On 24th October, 1963, Ben Bradlee of Newsweek arranged for Daniel to meet President John F. Kennedy. Bradlee knew that Daniel was just about to visit Cuba in order to interview Fidel Castro. In an article in the New Republic, Daniel claims that Kennedy asked him to pass on a message to Castro: "I believe that there is no country in the world, including the African regions, including any and all the countries under colonial domination, where economic colonization, humiliation and exploitation were worse than in Cuba, in part owing to my countrys policies during the Batista regime. I believe that we created, built and manufactured the Castro movement out of whole cloth and without realizing it. I believe that the accumulation of these mistakes has jeopardized all of Latin America. The great aim of the Alliance for Progress is to reverse this unfortunate policy. This is one of the most, if not the most, important problems in America foreign policy. I can assure you that I have understood the Cubans. I approved the proclamation which Fidel Castro made in the Sierra Maestra, when he justifiably called for justice and especially yearned to rid Cuba of corruption. I will go even further: to some extent it is as though Batista was the incarnation of a number of sins on the part of the United States. Now we shall have to pay for those sins. In the matter of the Batista regime, I am in agreement with the first Cuban revolutionaries.
John F. Kennedy went onto to tell Daniel: "We cant let Communist subversion win in the other Latin American countries. Two dikes are needed to contain Soviet expansion: the blockade on the one hand, a tremendous effort toward progress on the other. This is the problem in a nutshell. Both battles are equally difficult... The continuation of the blockade depends on the continuation of subversive activities.

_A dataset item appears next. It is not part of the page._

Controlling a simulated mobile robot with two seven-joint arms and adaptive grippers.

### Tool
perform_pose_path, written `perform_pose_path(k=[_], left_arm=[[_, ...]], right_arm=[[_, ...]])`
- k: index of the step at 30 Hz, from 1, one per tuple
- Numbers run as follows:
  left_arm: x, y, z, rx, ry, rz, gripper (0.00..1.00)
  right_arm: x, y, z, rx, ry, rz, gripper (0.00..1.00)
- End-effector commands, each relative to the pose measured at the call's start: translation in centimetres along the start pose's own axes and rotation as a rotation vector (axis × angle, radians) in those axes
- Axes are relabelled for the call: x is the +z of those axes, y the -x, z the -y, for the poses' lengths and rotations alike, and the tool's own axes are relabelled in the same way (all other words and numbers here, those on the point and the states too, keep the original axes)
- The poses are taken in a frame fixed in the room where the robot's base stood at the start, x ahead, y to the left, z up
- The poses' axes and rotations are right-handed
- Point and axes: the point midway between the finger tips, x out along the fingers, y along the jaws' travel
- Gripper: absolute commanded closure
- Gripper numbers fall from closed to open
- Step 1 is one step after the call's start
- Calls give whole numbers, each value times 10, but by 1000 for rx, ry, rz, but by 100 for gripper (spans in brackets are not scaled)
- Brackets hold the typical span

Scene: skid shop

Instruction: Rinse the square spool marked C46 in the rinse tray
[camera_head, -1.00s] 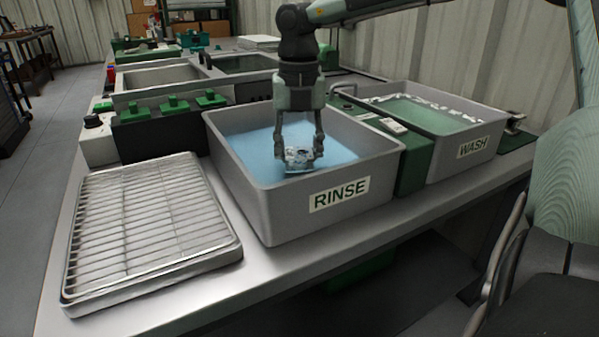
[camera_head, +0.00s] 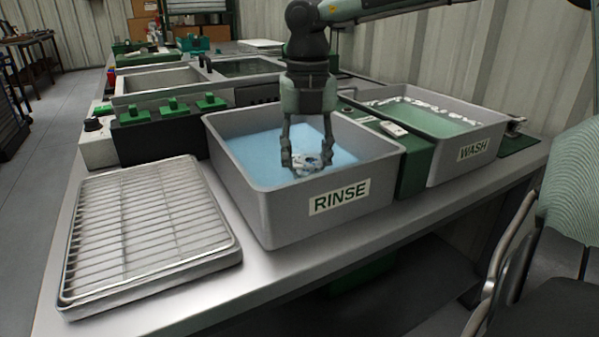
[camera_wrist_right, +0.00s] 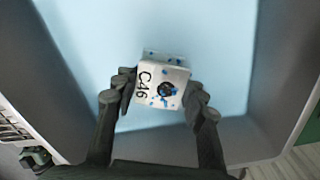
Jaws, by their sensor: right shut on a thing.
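The square spool marked C46 (camera_wrist_right: 160,84) is a small pale block with a dark round hole and blue specks, seen in the right wrist view. My right gripper (camera_wrist_right: 158,98) is shut on it, one finger at each side. In the head view the right gripper (camera_head: 307,160) points down inside the grey rinse tray (camera_head: 275,212), at the blue liquid (camera_head: 262,158). The spool (camera_head: 308,162) shows pale between the fingertips there; how deep it sits in the liquid is hard to tell. My left gripper is not in view.
A grey wash tray (camera_head: 462,152) with greenish liquid and white foam stands to the right. A wire drying rack (camera_head: 150,225) lies to the left. A dark box with green knobs (camera_head: 160,132) is behind the rack. The bench front edge is clear.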

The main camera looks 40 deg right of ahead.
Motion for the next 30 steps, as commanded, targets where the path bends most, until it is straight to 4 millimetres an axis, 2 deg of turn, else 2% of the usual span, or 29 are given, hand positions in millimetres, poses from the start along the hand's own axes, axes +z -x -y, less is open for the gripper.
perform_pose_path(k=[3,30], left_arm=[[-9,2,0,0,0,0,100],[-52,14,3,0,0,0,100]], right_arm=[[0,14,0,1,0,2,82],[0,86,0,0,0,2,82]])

Daniel later wrote: "I did not really wish to suggest anything, since I had never been to Cuba and, on the other hand, I had heard from all sides tales of the privations the Cuban people were suffering owing to their isolated economic situation. But I could see plainly that John Kennedy had doubts, and was seeking a way out."
Daniel met Fidel Castro on 19th November, 1963. Daniel later described Castro as listening with "devouring and passionate interest". He made Daniel repeat three times Kennedy's indictment of Fulgencio Batista. Castro told Daniel that Kennedy could become "the greatest president of the United States, the leader who may at last understand that there can be coexistence between capitalists and socialists, even in the Americas."

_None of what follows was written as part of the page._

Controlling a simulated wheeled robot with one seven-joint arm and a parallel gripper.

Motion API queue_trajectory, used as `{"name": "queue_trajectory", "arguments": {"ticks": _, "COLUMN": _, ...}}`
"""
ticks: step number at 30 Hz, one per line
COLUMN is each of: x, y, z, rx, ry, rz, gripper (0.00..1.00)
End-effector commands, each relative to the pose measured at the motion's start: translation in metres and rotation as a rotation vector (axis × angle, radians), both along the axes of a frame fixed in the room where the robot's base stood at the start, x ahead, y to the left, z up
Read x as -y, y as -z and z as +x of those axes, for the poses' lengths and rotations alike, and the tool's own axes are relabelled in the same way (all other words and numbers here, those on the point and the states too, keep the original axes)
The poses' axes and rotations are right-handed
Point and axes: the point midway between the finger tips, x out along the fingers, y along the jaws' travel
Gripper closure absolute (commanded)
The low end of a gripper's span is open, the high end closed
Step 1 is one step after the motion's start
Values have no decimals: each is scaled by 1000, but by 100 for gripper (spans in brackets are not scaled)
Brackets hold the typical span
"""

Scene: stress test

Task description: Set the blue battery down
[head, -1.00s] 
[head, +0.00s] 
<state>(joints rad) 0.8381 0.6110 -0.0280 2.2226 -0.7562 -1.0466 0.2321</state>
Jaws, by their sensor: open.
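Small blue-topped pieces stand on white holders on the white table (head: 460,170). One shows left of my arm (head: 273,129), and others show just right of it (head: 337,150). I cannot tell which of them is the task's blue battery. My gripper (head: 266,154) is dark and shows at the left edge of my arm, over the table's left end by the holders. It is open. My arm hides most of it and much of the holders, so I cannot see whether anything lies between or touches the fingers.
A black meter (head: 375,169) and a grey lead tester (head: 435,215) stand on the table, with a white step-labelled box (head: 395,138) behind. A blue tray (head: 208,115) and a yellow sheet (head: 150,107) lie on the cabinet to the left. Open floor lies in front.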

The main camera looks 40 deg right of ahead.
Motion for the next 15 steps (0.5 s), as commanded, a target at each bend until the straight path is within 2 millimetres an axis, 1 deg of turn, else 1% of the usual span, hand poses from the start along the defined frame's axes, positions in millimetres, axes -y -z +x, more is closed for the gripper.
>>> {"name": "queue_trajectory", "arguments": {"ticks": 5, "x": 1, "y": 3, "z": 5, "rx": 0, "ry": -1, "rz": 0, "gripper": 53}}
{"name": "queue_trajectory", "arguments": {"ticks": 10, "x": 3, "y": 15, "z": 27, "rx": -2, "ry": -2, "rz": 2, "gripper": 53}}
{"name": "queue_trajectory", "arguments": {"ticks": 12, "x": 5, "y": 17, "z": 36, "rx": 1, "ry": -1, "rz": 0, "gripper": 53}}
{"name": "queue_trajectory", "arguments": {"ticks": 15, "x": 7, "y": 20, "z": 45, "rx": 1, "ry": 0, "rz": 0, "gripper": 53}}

Daniel was with Castro when news arrived that John F. Kennedy had been assassinated Castro turned to Daniel and said:"This is an end to your mission of peace. Everything is changed." Later Castro commented: "Now they will have to find the assassin quickly, but very quickly, otherwise, you watch and see, I know them, they will try to put the blame on us for this thing."
Castro went on to discuss the use of assassination as a political weapon. In the late 1950s e had rejected the idea of assassinating Fulgencio Batista. "I have always been violently opposed to such methods. First of all from the viewpoint of political self-interest, because so far as Cuba is concerned, if Batista had been killed he would have been replaced by some military figure who would have tried to make the revolutionists pay for the martyrdom of the dictator. But I was also opposed to it on personal grounds; assassination is repellent to me."
In 1964 Daniel left L’ Express with several other journalists, including André Gorz, to establish Le Nouvel Observateur, a weekly news magazine. In 1982 he helped establish the Saint-Simon Foundation think-tank.